:: Data lines

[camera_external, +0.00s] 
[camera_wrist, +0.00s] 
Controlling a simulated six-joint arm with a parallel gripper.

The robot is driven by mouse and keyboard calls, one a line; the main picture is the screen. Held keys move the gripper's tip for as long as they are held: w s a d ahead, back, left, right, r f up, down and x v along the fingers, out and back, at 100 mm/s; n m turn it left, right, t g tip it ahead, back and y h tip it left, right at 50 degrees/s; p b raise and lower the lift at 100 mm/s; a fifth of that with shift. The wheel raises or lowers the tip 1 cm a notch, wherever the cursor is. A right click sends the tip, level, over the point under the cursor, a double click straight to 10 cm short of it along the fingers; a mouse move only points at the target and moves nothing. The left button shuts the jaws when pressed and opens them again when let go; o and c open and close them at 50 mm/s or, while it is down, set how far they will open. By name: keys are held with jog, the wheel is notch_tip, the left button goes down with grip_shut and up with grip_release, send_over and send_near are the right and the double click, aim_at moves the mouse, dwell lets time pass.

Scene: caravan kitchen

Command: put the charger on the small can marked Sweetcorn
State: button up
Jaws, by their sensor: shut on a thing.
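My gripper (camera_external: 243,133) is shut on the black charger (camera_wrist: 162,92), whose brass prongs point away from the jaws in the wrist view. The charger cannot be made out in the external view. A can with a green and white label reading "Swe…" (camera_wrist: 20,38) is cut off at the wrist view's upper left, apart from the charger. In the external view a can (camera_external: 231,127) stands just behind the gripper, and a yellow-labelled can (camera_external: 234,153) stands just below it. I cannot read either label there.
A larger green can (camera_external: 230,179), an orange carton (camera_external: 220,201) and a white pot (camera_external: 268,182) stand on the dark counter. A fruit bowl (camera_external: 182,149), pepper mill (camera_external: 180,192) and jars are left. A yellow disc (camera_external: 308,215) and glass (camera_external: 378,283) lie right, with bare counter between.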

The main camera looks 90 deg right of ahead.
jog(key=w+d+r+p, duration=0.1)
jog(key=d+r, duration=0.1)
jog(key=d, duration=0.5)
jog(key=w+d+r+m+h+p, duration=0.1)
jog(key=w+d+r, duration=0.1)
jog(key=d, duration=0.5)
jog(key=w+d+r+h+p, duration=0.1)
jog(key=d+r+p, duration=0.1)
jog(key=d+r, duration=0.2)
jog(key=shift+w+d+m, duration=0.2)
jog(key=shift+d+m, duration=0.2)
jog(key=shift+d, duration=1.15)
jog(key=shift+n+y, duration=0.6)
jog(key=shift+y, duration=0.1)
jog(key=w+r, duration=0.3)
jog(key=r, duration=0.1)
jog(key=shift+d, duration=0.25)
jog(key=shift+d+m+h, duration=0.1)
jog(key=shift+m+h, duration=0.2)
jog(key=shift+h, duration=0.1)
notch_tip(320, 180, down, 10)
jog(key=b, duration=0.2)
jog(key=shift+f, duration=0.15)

::::
:: Data lines

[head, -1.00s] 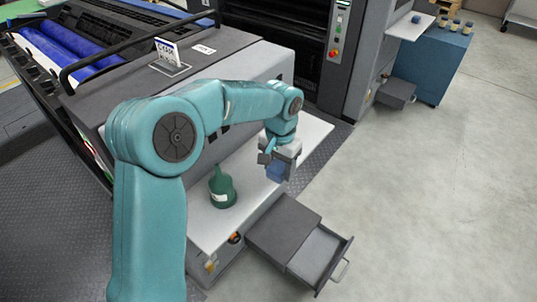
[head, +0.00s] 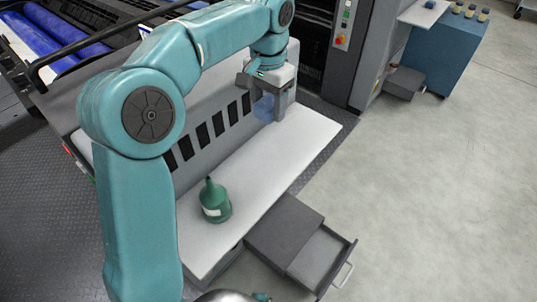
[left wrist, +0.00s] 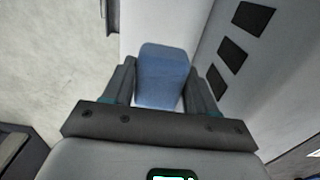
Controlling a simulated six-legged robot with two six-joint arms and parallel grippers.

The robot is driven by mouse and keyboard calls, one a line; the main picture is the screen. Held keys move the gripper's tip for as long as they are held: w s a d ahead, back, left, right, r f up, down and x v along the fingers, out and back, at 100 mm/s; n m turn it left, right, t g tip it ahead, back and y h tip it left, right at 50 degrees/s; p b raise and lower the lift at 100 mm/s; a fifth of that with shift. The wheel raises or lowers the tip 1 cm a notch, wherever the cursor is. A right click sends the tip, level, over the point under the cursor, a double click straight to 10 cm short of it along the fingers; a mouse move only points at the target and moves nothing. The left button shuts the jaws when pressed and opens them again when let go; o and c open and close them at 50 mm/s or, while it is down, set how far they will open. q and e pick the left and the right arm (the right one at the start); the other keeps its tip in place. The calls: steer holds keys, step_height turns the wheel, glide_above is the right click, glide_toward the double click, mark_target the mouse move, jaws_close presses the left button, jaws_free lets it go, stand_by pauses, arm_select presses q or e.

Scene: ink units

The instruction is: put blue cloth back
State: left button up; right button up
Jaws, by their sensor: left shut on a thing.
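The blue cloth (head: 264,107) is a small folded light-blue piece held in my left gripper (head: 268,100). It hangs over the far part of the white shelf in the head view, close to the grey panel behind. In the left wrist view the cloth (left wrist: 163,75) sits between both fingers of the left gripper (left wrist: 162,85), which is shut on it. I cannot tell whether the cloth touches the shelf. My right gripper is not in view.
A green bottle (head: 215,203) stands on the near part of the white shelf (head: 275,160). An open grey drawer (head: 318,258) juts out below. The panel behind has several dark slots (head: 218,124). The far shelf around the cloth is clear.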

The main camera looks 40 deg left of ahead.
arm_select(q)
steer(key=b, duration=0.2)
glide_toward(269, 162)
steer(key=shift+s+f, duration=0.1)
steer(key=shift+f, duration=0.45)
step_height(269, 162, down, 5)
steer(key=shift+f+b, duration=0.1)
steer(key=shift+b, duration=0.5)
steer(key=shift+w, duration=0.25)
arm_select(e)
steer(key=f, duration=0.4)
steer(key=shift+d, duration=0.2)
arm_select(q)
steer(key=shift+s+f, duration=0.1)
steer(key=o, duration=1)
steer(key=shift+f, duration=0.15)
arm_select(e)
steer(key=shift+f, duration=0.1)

::::
:: Data lines

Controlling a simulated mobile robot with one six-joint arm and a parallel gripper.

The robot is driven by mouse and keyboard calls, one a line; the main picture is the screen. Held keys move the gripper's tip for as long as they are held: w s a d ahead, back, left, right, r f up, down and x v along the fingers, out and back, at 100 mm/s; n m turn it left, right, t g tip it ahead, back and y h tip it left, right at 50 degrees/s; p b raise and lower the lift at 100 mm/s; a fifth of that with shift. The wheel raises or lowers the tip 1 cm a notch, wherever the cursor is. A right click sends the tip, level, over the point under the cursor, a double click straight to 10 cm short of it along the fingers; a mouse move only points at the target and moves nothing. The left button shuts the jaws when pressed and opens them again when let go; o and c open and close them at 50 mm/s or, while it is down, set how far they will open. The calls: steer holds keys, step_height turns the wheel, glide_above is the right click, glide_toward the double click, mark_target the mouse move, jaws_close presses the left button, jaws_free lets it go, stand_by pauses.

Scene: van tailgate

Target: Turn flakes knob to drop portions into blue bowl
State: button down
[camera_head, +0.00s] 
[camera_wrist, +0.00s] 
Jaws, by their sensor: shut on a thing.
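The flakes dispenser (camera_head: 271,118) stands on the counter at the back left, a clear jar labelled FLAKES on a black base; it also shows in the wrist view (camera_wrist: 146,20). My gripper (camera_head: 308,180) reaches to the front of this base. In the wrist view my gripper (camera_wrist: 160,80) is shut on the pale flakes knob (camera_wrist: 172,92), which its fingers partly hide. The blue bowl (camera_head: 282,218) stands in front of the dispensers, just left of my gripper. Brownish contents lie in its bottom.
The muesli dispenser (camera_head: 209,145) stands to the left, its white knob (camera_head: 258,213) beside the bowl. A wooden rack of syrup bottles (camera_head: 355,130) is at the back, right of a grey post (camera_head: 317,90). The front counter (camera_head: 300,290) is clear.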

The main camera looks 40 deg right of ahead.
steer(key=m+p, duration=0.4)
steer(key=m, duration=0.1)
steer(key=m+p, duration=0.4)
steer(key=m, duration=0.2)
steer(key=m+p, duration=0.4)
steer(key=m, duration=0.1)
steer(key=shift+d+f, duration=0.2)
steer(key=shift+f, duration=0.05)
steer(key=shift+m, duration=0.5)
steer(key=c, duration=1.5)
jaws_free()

::::

Wherever the string "joint" appears in the entries above, list that line.

[Response below]
Controlling a simulated six-joint arm with a parallel gripper.
Controlling a simulated six-legged robot with two six-joint arms and parallel grippers.
Controlling a simulated mobile robot with one six-joint arm and a parallel gripper.

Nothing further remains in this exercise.